Re: [RFC PATCH 1/1] x86/mm: Mark CoCo VM pages invalid while moving between private and shared

From: Edgecombe, Rick P
Date: Wed Aug 30 2023 - 19:41:04 EST


On Thu, 2023-07-06 at 09:41 -0700, Michael Kelley wrote:
> To avoid these complexities of the CoCo exception handlers, change
> the core transition code in __set_memory_enc_pgtable() to do the
> following:
>
> 1.  Remove aliasing mappings
> 2.  Remove the PRESENT bit from the PTEs of all transitioning pages

This is a bit of an existing problem, but the failure cases of these
set_memory_en/decrypted() operations does not look to be in great
shape. It could fail halfway through if it needs to split the direct
map under memory pressure, in which case some of the callers will see
the error and free the unmapped pages to the direct map. (I was looking
at dma_direct_alloc()) Other's just leak the pages.

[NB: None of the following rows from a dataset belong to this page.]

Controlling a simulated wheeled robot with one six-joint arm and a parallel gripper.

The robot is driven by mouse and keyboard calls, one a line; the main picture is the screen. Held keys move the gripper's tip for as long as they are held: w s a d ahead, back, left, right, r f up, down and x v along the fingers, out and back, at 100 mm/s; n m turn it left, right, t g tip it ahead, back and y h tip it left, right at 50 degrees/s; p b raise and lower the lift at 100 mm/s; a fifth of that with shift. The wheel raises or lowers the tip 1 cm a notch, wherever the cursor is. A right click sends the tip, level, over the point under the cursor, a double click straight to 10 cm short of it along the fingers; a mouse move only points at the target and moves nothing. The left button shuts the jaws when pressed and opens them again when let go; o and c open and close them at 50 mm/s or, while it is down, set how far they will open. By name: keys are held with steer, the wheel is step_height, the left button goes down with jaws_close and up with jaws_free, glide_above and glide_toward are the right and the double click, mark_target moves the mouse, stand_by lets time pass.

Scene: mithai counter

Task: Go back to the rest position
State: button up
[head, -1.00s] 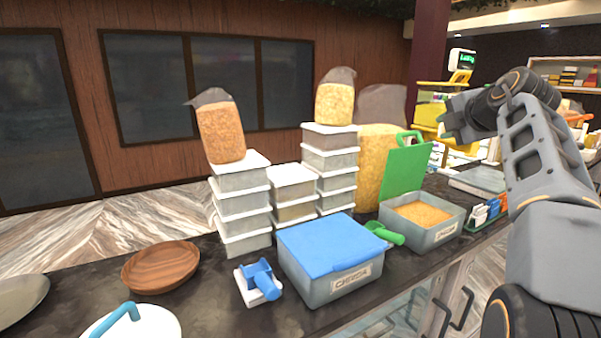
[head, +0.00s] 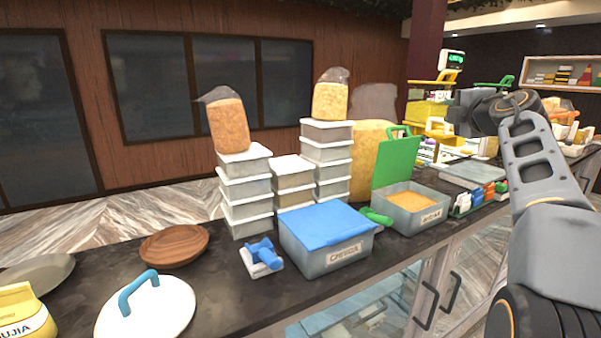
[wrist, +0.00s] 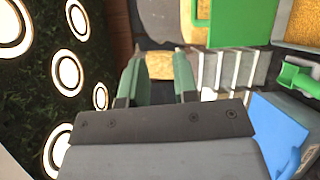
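My gripper (head: 462,112) is raised above the right part of the counter in the head view, at the end of my bent arm. In the wrist view its two green-grey fingers (wrist: 158,62) stand apart with nothing held between them. Stacked boxes and a bag show beyond the fingers there, and round ceiling lights show at left, so the wrist is tilted well over. The gripper touches nothing that I can see.
A weighing scale and packed goods stand at the right.

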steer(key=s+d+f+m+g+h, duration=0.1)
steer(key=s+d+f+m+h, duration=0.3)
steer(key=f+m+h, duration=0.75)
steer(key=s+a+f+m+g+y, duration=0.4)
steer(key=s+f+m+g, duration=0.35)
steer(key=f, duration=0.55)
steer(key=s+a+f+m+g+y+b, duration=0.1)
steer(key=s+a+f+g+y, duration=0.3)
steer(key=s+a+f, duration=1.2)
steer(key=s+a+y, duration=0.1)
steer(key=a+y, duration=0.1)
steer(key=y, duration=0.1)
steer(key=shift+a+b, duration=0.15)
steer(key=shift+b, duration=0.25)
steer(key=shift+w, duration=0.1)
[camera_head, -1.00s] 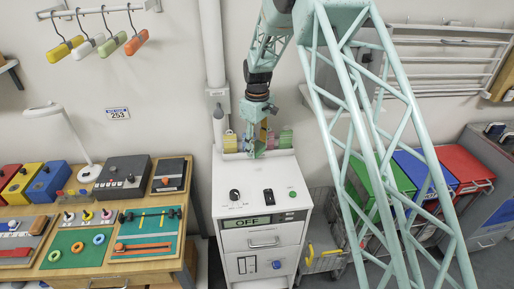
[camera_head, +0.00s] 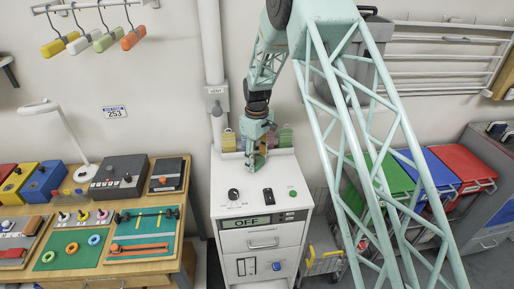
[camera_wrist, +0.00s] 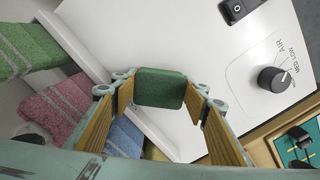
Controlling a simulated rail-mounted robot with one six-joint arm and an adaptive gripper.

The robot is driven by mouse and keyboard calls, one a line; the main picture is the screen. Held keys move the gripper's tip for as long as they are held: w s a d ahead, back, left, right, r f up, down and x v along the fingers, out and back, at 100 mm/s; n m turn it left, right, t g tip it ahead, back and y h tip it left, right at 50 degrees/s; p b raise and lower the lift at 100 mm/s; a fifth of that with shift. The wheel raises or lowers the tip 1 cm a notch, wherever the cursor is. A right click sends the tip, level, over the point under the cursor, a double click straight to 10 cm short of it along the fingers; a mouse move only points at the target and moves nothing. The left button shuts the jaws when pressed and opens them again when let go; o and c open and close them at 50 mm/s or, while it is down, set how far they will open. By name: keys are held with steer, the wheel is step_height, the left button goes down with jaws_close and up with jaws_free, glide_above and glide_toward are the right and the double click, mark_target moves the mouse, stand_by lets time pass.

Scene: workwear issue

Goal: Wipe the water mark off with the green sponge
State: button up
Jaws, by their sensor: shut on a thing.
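My gripper (camera_wrist: 160,100) is shut on the green sponge (camera_wrist: 160,88), a dark green block with rounded corners held between the fingertips. In the head view my gripper (camera_head: 254,167) points down over the back part of the white cabinet's top (camera_head: 278,178). The sponge is over the white top in the wrist view; I cannot tell whether it touches it. I cannot make out the water mark in either view.
Folded green (camera_wrist: 28,48), pink (camera_wrist: 58,108) and blue (camera_wrist: 124,136) cloths lie behind the cabinet top. A dark knob (camera_wrist: 273,80) and a black switch (camera_wrist: 238,8) stand on the top. A workbench (camera_head: 168,266) is at left.

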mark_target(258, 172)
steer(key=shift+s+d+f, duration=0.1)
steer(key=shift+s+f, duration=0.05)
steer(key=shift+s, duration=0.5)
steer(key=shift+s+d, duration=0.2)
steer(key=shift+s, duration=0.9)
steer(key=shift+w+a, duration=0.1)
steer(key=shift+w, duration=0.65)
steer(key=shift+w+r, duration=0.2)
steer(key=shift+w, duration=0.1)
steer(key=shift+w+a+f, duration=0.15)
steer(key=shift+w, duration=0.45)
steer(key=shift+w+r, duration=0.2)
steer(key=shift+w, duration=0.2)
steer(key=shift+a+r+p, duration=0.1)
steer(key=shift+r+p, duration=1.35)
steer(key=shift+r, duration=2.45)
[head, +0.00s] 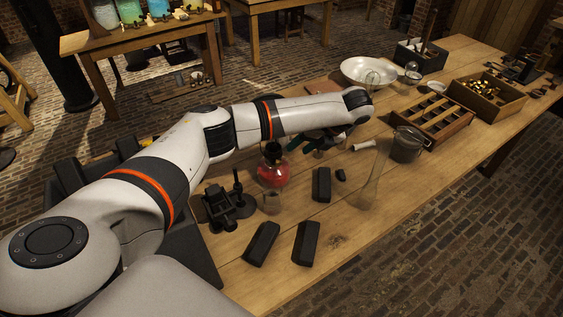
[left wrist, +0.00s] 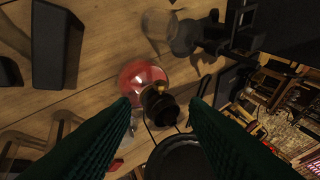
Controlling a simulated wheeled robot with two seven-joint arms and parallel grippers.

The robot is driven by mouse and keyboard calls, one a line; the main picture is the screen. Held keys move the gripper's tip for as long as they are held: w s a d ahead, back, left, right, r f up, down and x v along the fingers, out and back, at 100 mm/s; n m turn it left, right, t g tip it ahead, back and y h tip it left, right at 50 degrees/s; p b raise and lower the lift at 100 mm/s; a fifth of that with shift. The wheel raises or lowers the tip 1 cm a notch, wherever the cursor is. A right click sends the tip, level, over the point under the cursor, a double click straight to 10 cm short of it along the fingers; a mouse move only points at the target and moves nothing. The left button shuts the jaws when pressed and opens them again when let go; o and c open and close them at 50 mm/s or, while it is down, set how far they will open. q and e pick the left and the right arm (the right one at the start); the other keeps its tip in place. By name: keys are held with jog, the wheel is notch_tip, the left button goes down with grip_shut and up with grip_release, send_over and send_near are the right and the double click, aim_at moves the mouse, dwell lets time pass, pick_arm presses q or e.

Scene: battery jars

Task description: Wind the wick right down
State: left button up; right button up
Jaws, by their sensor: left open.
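The lamp (head: 273,175) has a round glass body with red liquid and stands on the near part of the bench. In the left wrist view its red body (left wrist: 138,76) lies beyond my fingertips, with a dark burner (left wrist: 160,106) on top. A small brass-coloured spot shows at the burner, but the wick and its winding knob cannot be made out. My left gripper (head: 303,143) has dark green fingers and is beside the lamp's top in the head view. In the left wrist view the fingers (left wrist: 160,104) are apart, either side of the burner, with no visible contact. My right gripper is out of view.
A clear glass jar (head: 272,203) and a black stand (head: 232,202) are close to the lamp. Black blocks (head: 261,243) lie nearer. A tall glass chimney (head: 374,187), a grey pot (head: 406,145) and a wooden rack (head: 436,117) are to the right. A white bowl (head: 366,71) is behind.

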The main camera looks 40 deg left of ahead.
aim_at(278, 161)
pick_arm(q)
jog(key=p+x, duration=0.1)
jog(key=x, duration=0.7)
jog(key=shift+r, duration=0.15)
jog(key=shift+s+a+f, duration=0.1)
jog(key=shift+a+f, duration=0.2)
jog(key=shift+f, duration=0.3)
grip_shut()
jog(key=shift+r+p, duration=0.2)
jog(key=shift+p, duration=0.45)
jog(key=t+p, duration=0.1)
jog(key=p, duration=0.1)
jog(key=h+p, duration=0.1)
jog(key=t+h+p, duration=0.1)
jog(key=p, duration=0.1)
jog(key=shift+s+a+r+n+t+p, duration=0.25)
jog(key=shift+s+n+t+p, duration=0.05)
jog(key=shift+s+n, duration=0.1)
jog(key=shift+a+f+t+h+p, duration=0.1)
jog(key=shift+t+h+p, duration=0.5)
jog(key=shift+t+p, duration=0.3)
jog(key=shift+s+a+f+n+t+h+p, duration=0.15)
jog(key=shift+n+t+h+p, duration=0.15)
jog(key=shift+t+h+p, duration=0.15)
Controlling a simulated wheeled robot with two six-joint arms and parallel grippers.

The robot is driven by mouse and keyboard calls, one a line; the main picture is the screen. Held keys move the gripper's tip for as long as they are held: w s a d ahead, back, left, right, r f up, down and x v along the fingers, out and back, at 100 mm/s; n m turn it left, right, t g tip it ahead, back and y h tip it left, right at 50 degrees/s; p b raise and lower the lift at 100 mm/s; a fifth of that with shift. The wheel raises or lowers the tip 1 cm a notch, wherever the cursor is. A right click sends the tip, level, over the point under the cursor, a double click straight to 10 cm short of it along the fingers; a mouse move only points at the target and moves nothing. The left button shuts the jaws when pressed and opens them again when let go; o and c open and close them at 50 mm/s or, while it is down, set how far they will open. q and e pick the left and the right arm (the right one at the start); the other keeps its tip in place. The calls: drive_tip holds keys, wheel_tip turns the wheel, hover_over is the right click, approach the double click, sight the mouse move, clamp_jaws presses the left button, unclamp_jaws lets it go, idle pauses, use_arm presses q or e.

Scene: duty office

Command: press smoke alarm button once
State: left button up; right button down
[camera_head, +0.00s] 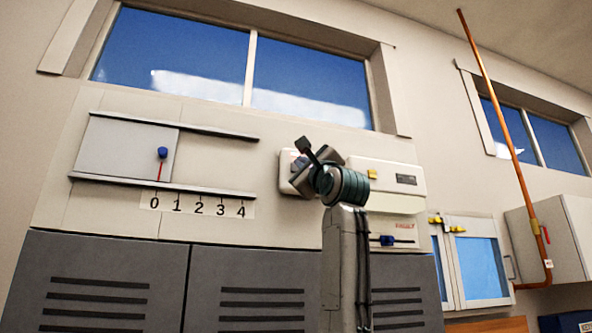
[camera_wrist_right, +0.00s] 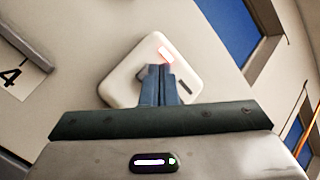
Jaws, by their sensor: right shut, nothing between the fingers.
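The smoke alarm is a white rounded-square box on the wall. In the head view the smoke alarm (camera_head: 285,178) shows only in part, behind my right gripper (camera_head: 301,163). In the right wrist view the whole alarm (camera_wrist_right: 125,86) is nearly in front of the fingers, with a lit red bar and a dark slot. My right gripper (camera_wrist_right: 160,69) is shut and empty, its tips over the middle of the alarm. The fingers cover part of its face; a small dark piece shows at their left. I cannot tell whether the tips touch it. My left gripper is out of view.
Left of the alarm is a sliding panel (camera_head: 110,150) above a 0-to-4 scale (camera_head: 198,206). Right of it is a white unit (camera_head: 385,180) with a yellow button and a blue slider (camera_head: 388,240). Grey lockers (camera_head: 90,260) stand below. A copper pipe (camera_head: 505,130) runs at right.

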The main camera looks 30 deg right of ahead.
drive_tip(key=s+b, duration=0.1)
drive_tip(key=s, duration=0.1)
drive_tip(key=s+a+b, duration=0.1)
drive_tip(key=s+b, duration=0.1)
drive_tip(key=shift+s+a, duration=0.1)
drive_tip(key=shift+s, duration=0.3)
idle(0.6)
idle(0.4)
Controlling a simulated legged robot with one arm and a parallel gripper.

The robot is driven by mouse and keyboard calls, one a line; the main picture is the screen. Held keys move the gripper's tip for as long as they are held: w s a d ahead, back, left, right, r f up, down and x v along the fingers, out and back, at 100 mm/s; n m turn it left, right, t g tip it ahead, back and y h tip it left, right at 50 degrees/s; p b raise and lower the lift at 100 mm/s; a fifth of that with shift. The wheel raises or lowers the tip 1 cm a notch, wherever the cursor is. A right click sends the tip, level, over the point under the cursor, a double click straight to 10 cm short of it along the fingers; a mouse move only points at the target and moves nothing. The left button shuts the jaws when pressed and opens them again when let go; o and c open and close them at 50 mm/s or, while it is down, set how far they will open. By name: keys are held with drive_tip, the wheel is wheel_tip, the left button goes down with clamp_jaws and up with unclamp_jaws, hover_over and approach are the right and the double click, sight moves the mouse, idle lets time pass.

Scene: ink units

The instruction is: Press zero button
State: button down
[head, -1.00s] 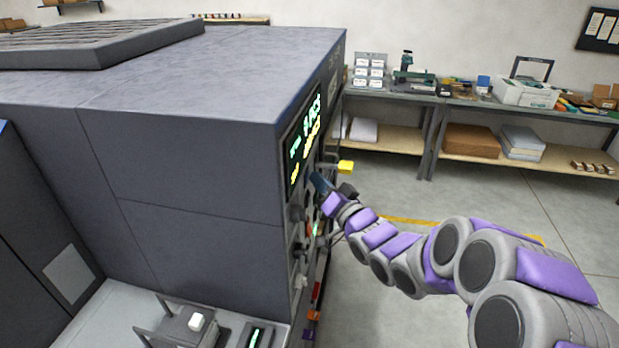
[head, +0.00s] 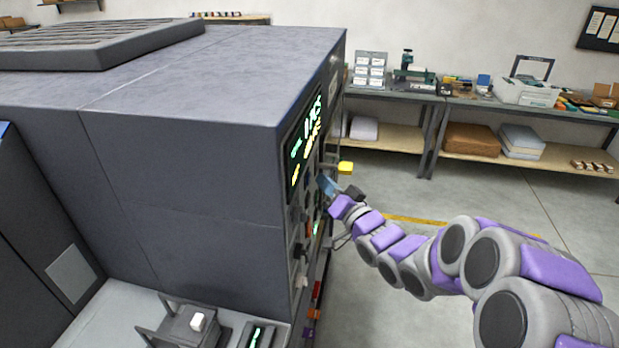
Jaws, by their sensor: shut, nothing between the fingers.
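A large dark grey machine (head: 190,180) fills the left and middle of the head view. Its control panel (head: 299,215) is on the right side face, seen at a steep angle. A lit display (head: 305,142) with green, white and yellow digits is on the panel's upper part. Small buttons and knobs sit below it; I cannot tell which is the zero button. My gripper (head: 328,187) is shut and empty at the panel, just below the display. Whether it touches the panel is hidden by the angle.
A ledge with a white-topped switch (head: 198,321) and a small display (head: 257,336) is in front. A workbench (head: 480,103) with tools stands at the back right. The floor (head: 400,310) right of the machine is clear.

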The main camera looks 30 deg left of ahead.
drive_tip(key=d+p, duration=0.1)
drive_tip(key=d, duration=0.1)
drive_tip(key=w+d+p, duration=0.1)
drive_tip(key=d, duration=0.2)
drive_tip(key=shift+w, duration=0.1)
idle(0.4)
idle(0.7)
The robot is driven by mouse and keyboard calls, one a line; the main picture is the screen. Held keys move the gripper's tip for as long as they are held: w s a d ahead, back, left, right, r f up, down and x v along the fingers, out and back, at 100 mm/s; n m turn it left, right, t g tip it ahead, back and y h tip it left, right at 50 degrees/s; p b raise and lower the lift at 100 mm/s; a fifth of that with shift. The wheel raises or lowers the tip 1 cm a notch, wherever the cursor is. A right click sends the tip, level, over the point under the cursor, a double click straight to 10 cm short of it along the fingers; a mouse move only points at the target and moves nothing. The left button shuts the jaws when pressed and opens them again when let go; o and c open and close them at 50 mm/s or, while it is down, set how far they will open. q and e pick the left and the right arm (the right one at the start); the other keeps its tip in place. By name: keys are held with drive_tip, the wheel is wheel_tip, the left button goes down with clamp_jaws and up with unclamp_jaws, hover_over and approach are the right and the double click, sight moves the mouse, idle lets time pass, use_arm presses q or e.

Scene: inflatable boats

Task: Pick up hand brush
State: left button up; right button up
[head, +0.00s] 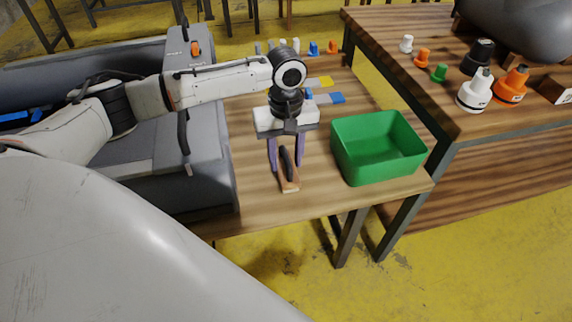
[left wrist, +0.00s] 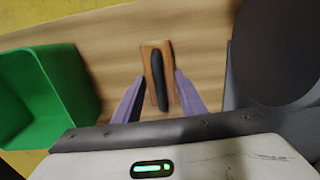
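The hand brush (head: 288,176) lies on the wooden table, a brown wooden piece with a black part along its top. My left gripper (head: 283,168) points down over it, with its purple fingers apart on either side of the brush. In the left wrist view the brush (left wrist: 157,75) extends beyond and between the open fingertips (left wrist: 159,80), with a gap to each finger visible. The gripper is open and holds nothing. Whether the fingertips touch the table is unclear. My right gripper is not in view.
A green bin (head: 378,147) stands on the table right of the brush; it also shows in the left wrist view (left wrist: 68,85). A grey inflatable boat (head: 208,150) borders the table's left. Small coloured items lie behind the gripper. A second table (head: 470,125) holds caps and valves at right.

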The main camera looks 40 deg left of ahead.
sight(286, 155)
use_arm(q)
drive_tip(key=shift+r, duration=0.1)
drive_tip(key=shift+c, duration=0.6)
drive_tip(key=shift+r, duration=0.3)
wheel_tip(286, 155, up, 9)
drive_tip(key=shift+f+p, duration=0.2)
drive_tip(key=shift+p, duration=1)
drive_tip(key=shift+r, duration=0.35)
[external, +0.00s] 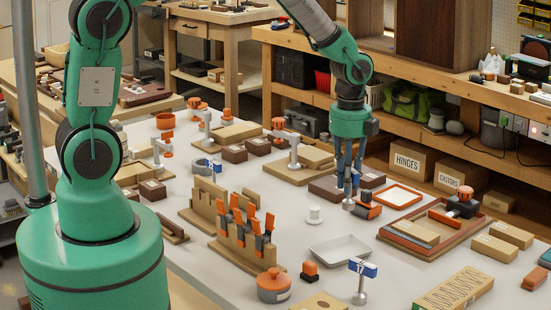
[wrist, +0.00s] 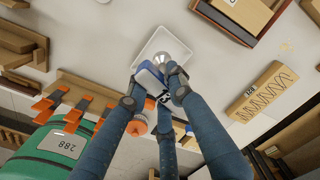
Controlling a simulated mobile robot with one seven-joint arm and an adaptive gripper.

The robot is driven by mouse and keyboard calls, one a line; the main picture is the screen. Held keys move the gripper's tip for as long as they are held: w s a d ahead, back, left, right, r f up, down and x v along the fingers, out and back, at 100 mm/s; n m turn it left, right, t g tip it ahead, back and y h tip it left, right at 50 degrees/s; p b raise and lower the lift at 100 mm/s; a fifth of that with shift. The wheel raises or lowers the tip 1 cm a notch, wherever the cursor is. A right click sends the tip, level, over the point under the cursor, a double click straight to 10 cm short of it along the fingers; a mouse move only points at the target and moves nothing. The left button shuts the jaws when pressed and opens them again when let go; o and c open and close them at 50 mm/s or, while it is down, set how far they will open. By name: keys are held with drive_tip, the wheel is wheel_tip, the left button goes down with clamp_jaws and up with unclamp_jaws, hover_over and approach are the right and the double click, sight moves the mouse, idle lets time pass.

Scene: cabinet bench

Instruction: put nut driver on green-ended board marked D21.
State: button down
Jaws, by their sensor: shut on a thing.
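My gripper (external: 348,165) is shut, fingers pointing down over the middle of the table. Its fingertips (wrist: 163,85) close around a T-shaped tool with a blue-and-white head (wrist: 150,73) and a round metal end, which looks like the nut driver; its metal end (external: 348,204) shows below the fingers in the external view. The fingers hide much of it, and I cannot tell whether that end touches the table. A similar blue-and-white-headed tool (external: 361,270) stands near the front. I cannot make out a green-ended board or the mark D21 in either view.
A white tray (external: 340,252) lies near the gripper; it also shows in the wrist view (wrist: 150,48). A black-and-orange object (external: 368,207) is close beside the fingers. A wooden rack (external: 232,250) with orange-handled tools stands left. A wood-framed tray (external: 400,242) lies right.

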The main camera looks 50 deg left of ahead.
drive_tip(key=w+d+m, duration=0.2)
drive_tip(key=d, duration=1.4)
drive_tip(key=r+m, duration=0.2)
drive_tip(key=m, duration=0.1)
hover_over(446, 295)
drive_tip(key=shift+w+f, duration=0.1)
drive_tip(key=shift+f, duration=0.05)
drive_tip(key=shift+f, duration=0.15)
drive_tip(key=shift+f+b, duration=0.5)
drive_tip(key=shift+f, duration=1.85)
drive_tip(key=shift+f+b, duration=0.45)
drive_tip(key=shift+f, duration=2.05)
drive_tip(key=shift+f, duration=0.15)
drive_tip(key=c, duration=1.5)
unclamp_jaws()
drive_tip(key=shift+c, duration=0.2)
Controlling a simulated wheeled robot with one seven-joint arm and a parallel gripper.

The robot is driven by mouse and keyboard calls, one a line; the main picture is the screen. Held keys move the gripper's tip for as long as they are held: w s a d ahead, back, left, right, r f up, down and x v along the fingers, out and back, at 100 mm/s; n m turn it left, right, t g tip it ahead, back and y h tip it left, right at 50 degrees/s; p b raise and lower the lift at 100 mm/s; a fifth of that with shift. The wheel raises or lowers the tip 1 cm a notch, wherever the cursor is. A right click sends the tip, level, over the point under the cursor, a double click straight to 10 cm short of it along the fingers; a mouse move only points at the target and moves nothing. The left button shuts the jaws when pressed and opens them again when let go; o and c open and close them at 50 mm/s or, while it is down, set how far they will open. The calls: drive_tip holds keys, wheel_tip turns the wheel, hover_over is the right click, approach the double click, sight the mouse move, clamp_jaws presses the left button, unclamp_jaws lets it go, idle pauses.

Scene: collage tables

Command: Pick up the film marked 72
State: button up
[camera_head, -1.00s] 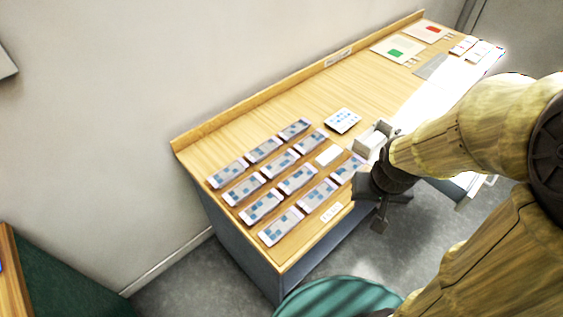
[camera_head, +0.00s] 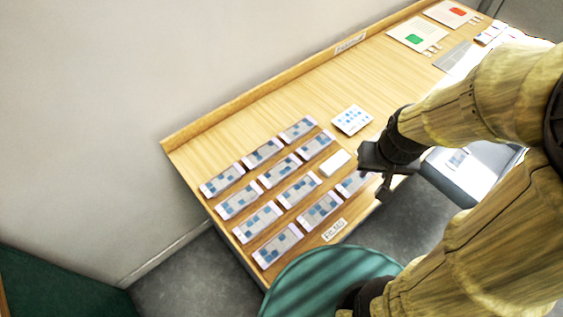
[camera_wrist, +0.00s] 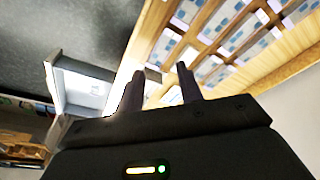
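Several films with blue-grey squares lie in rows on the wooden table (camera_head: 300,105); one is the front film (camera_head: 278,246). I cannot read a number 72 on any of them. They also show, blurred, at the top right of the wrist view, such as one film (camera_wrist: 212,68). My gripper (camera_head: 375,175) is over the right end of the rows, partly covering a film there. In the wrist view the two fingers of my gripper (camera_wrist: 162,80) stand apart with nothing between them.
A white block (camera_head: 335,163) and a card with blue marks (camera_head: 352,120) lie by the films. Sheets with a green patch (camera_head: 413,38) and a red patch (camera_head: 456,12) lie at the far end. A teal round seat (camera_head: 325,280) stands at the front. A raised edge runs along the wall.

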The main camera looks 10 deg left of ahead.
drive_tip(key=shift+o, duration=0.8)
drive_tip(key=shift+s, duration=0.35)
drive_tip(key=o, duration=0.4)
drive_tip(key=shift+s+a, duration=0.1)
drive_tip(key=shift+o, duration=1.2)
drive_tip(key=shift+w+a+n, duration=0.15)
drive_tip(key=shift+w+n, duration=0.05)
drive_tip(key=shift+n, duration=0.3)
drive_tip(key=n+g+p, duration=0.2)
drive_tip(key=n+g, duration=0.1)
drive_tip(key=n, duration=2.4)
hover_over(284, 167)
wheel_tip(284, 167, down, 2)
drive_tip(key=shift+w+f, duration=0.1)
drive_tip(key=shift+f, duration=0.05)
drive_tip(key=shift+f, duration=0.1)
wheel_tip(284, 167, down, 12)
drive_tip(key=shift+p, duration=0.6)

But the situation before the patch is not much better, since the direct
map change or enc_status_change_prepare/finish() could fail and leave
the pages in an inconsistent state, like this patch is trying to
address.

This lack of rollback on failure for CPA calls needs particular odd
handling in all the set_memory() callers. The way is to make a CPA call
to restore it to the previous permission, regardless of the error code
returned in the initial call that failed. The callers depend on any PTE
change successfully made having any needed splits already done for
those PTEs, so the restore can succeed at least as far as the failed
CPA call got.

In this COCO case apparently the enc_status_change_prepare/finish()
could fail too (and maybe not have the same forward progress
behavior?). So I'm not sure what you can do in that case.

I'm also not sure how bad it is to free encryption mismatched pages. Is
it the same as freeing unmapped pages? (likely oops or panic)

> 3.  Flush the TLB globally
> 4.  Flush the data cache if needed
> 5.  Set/clear the encryption attribute as appropriate
> 6.  Notify the hypervisor of the page status change
> 7.  Add back the PRESENT bit